[extropy-chat] brain scans for racial attitudes

Spike spike66 at comcast.net
Thu Nov 20 03:30:52 UTC 2003


> Subject: RE: [extropy-chat] brain scans for racial attitudes
> 
> 
> Spike wrote,
> > The way I read the article, the researchers have not
> > only figured out that a racist's brain is more active
> > when she is looking at a member of a different race,
> > they are also claiming to know *what her brain is
> > actually doing* which is to say they have discovered
> > how to read actual thoughts.
> 
> The reports say nothing even remotely close to this.

They commented that they could discover who is a racist
by observing brain waves while the subject is looking
at photos of a person of another race.  That tells me
they are presuming to know what that brain is actually
doing while it is being more active.  I quote the article,
with my comments in {brackets.}

Light shed on dark side of grey matter

By David Adam

American scientists have developed a brain scan that, they say, can
detect people harbouring racial prejudice.

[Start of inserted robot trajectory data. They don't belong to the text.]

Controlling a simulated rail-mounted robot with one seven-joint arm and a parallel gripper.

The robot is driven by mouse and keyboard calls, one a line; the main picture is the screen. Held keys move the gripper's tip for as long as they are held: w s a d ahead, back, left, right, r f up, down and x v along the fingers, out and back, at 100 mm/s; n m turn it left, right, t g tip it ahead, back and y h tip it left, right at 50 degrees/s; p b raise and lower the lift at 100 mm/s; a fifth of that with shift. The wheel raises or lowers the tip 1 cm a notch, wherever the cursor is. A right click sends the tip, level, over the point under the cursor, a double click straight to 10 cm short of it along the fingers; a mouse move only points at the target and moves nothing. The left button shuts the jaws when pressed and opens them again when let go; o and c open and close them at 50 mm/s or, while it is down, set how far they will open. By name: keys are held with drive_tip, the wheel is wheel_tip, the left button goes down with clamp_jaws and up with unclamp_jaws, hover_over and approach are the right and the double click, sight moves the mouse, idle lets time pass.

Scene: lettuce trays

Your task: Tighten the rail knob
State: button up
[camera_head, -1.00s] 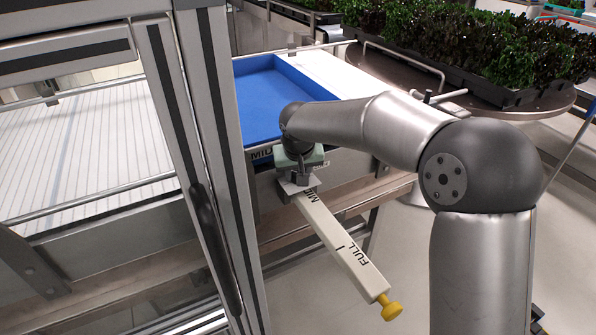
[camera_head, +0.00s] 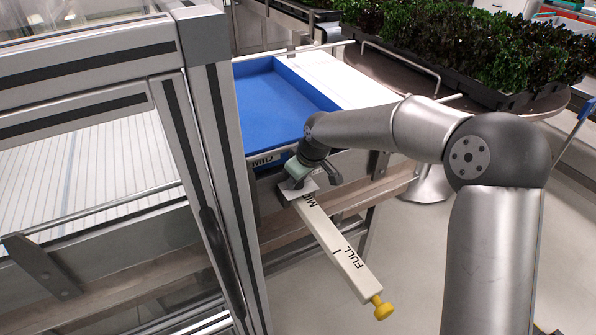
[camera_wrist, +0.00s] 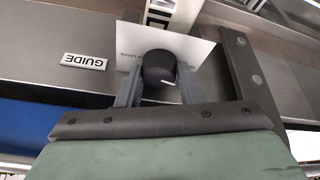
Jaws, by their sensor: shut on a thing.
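A round black knob (camera_wrist: 157,66) with a short white mark sits between the two grey fingers of my gripper (camera_wrist: 158,78) in the wrist view. The fingers are shut on its sides. Behind it is a pale plate (camera_wrist: 203,53) with small print. In the head view, my gripper (camera_head: 297,184) is at the inner end of a cream rail (camera_head: 335,248) marked MID and FULL, and the black knob is hidden there. A yellow knob (camera_head: 383,308) is on the rail's outer end, apart from my gripper.
A blue tray bed (camera_head: 280,95) and a metal frame post (camera_head: 222,150) stand close to my gripper. A GUIDE label (camera_wrist: 85,61) is left of the knob. Lettuce trays (camera_head: 480,50) sit on a round table behind my arm. The floor right of the rail is clear.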

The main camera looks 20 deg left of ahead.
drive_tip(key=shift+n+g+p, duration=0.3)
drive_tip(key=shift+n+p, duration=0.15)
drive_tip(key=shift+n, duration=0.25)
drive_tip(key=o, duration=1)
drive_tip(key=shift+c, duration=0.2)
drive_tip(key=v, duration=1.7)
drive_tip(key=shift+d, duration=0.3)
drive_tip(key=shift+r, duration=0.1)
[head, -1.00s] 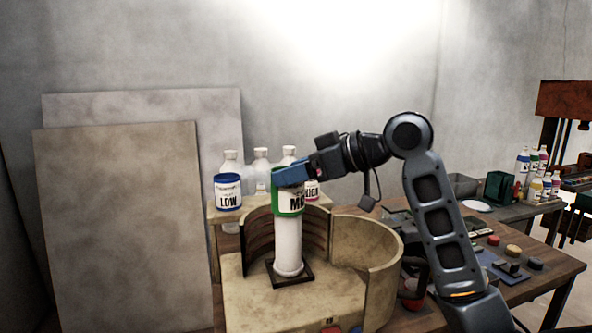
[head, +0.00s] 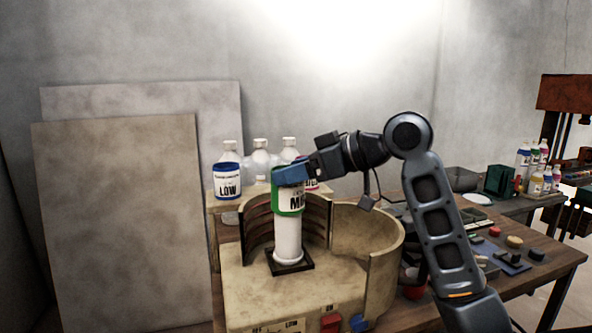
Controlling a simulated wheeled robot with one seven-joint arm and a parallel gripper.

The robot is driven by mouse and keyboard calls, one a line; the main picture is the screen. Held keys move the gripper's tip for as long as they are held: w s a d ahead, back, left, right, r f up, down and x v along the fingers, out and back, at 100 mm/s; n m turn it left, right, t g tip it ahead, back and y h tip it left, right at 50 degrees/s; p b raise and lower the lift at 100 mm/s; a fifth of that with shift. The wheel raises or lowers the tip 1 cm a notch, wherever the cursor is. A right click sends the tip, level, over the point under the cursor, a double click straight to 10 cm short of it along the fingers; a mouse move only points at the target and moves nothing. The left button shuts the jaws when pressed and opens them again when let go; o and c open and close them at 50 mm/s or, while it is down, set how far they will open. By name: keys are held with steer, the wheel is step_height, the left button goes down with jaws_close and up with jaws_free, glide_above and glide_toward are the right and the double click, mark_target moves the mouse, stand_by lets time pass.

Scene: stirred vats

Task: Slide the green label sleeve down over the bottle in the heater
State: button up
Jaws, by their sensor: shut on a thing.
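The green label sleeve (head: 290,204), with a white panel and dark lettering, is in the grip of my gripper (head: 287,178). The gripper is shut on its upper edge from the right. The white bottle (head: 288,238) stands upright on a dark square plate inside the heater (head: 255,290). The sleeve appears to be around the bottle's upper part, with the lower bottle bare beneath it. The bottle's top is hidden by the sleeve and gripper.
The heater's curved wall panels (head: 385,250) stand open around the bottle. Large panels (head: 120,220) lean at left. The table (head: 530,275) at right holds small items.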

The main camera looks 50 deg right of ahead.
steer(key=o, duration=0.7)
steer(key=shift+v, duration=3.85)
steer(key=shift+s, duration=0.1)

{They can read our thoughts now?}

In racially biased white people who were shown photographs of black
faces, the researchers found surges of activity in a brain region known
to control thoughts and behaviour, which they say are due to suppressed
prejudice.

{How did they determine which people were racially biased
to start with?  They selected those subjects who had
negative reactions to black associated *names*.  On that 
evidence, the researchers evidently labelled them racially 
biased *people*.  That is a stretch.

The research has provoked controversy, with some experts arguing the
study's conclusions are misplaced.

{Ja, imagine that.}

 At its most far-reaching, the study raises the possibility that the
minds of people, including police recruits, could be screened for racist
attitudes.

{Oh?  How?  If they could determine this, they would
be reading thoughts, therefore the court system is no
longer needed.}

The scientist who led the research said she was stunned when she saw the
results. "I was shocked. I couldn't believe we got this correspondence
with the brain activity," said Jennifer Richeson, a neuroscientist at
Dartmouth College in New Hampshire.

{Don't worry Jennifer, you are not alone.  We don't believe
it either.}

Professor Richeson said the brain activity arose because the volunteers
were concentrating on not doing or saying anything offensive.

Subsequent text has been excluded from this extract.